When a commons is being overexploited -- whether it is grazing land or the air around us or our roads -- the first response always seems to be a quasi-moral appeal for all of us to voluntarily restrain ourselves and change our habits. Here's what Garrett Hardin had to say about such appeals:

"If we ask a man who is exploiting a commons to desist 'in the name of conscience,' what are we saying to him? What does he hear? Not only at the moment but also in the wee small hours of the night when, half asleep, he remembers not merely the words we used but also the non-verbal communication cues we gave him unawares?

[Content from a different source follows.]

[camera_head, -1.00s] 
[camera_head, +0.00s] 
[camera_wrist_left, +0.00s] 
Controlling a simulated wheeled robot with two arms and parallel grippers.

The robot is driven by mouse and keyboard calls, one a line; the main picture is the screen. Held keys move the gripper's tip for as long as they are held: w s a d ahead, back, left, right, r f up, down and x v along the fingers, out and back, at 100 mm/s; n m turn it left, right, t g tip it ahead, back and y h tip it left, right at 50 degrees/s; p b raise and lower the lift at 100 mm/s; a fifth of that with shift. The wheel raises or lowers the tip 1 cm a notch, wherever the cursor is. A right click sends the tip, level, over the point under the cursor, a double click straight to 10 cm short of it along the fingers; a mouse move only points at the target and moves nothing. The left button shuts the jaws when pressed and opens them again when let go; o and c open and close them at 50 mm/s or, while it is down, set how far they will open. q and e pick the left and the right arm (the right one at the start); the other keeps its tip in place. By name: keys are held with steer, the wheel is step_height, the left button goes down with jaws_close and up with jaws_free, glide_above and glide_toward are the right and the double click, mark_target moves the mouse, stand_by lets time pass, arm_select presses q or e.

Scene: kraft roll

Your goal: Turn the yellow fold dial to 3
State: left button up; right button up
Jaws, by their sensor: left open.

"Sooner or later, consciously or subconsciously, he senses that he has received two communications, and that they are contradictory: 1) (intended communication) 'If you don't do as we ask, we will openly condemn you for not acting like a responsible citizen'; 2) (the unintended communication) 'If you do behave as we ask, we will secretly condemn you for a simpleton who can be shamed into standing aside while the rest of us exploit the commons."'

Maybe I'm more cynical than average, but I do hear that double message in the advertising and enticements to carpool, vanpool, use public transit and so on. It's the unmistakable sound of the majority holding back, waiting for the easily guilt-ridden to step forward and make commuting easy for the rest of us.

Voluntary efforts or building new roads and mass transit systems can reduce congestion a bit for a time, but the only lasting solution to traffic congestion will be to stop treating the roads as a free commons during the rush hour.

I don't know what system will eventually replace the current method of allocating space on the roads during rush hour, which is to make people wait in line. Maybe it will be indirect incentives like toll roads; maybe laws that place direct limits on who can drive during peak hours; maybe some social arrangement no one is even discussing yet.

But Bay Area drivers now spend 100 million hours a year sitting in traffic, according to estimates cited by the Bay Area Economic Forum, and the delays are rising. Multiply by the average Bay Area wage of $14 an hour, and it works out to $1.4 billion of wasted time each year.

When traffic jams costing millions of dollars of lost time happen like clockwork every working day, even a peasant from centuries before the invention of the automobile could see what needs to change.